Salt Funds Management inaugural chief operating officer, Anthony Sowerby, has resigned ahead of a move to the Middle East.
Matthew Goodson, managing director of the almost $2 billion boutique funds firm, said Salt was well-advanced in finding a replacement for Sowerby.
“Anthony is leaving a couple of months to move with his family to Abu Dhabi,” Goodson said. “That gives us plenty of time to bed in his replacement.”
Sowerby joined Salt in 2013 when the Auckland-based funds management shop emerged from its previous existence as the in-house NZ equity team at Westpac/BT. As well as retaining a $700 million mandate with Westpac, Salt – headed by Goodson and co-founder, Paul Harrison – scored a major coup in 2015 after winning a similarly-sized contract from AMP Capital.
Salt picked up $690 million from AMP Capital, which shuttered its internal NZ active equities team late in 2014.
Goodson said Salt currently manages about $1.9 billion of “mostly wholesale” money but with a growing retail base.
“Anthony has been huge part of the growth of our business over the last five years,” he said. “He has done a fabulous job of building relationships with clients and managing our compliance and operations.”
The firm currently offers four investment strategies covering core NZ equities, Australasian listed property, a NZ dividend product and a long/short equities fund targeting NZ and Australian shares.
Goodson said the Salt Long Short Fund in particular has helped diversify the group’s client base beyond the cornerstone Westpac and AMP relationships.
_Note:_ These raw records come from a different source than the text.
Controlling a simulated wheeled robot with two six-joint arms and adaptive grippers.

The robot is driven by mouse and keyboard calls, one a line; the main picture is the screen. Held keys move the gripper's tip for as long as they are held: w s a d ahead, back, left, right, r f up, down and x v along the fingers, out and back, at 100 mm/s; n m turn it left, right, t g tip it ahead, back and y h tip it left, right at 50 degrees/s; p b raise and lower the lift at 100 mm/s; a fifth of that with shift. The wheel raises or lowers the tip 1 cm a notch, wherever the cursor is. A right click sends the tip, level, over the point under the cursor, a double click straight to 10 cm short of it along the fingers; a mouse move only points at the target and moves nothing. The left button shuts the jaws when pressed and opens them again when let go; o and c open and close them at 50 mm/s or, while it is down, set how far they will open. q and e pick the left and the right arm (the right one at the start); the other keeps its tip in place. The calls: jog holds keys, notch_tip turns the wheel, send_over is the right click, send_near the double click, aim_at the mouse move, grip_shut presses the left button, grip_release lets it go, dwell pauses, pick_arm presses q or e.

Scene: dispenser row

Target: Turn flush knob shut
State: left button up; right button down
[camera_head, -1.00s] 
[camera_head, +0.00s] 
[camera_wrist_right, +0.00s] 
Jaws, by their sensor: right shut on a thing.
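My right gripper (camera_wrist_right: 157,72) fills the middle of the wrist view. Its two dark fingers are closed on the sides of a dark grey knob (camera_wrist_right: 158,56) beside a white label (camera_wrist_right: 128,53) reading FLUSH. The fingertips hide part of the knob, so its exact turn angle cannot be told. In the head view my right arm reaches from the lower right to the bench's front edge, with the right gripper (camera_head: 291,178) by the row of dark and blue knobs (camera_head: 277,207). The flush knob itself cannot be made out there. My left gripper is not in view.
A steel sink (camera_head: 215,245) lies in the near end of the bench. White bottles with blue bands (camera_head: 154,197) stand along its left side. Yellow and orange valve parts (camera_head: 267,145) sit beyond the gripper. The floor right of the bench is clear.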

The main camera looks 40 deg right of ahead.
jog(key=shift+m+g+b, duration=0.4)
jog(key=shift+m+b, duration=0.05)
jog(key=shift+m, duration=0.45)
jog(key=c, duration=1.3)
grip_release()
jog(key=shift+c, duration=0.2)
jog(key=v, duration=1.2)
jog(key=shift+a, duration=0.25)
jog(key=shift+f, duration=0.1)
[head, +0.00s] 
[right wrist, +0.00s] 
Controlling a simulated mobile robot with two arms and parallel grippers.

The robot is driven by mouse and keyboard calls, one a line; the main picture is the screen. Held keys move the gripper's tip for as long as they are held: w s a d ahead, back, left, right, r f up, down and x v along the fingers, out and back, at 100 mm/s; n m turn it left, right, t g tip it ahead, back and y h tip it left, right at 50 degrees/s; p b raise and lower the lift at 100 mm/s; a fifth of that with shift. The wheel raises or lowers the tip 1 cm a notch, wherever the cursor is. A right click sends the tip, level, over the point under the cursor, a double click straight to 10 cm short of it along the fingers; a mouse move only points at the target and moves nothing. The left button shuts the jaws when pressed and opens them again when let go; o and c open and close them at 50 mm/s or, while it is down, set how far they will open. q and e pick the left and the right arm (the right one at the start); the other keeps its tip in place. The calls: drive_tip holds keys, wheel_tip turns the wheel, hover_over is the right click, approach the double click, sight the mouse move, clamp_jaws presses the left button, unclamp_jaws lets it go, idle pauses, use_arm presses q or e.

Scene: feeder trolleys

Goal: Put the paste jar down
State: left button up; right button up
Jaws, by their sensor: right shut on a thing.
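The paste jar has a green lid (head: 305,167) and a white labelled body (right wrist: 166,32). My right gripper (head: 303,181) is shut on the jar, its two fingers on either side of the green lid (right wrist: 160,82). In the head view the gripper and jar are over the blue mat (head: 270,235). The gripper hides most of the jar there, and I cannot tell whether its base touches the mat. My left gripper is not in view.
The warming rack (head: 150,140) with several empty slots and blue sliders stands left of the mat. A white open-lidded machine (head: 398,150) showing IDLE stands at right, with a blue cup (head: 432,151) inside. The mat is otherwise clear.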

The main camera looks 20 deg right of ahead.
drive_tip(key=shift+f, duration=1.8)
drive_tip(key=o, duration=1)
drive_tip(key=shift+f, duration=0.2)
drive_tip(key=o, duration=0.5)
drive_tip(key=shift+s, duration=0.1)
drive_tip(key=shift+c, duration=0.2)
The now soft-closed fund sits at about $270 million.
He said Salt has a watching brief on whether to expand into other asset classes such as fixed income or offshore equities.
“As always in NZ, it’s about how you can achieve scale,” Goodson said.
However, he said Salt had “no intention” of tacking on an advice business.
“We will stick to our knitting and leave the financial advice to experts in that field,” Goodson said.
He said the Australian Royal Commission into financial services has focused attention on some of the drawbacks of vertically-integrated product and advice businesses.
“I think there will be a blow-torch put on vertical integration both in Australia and here following the Royal Commission,” Goodson said.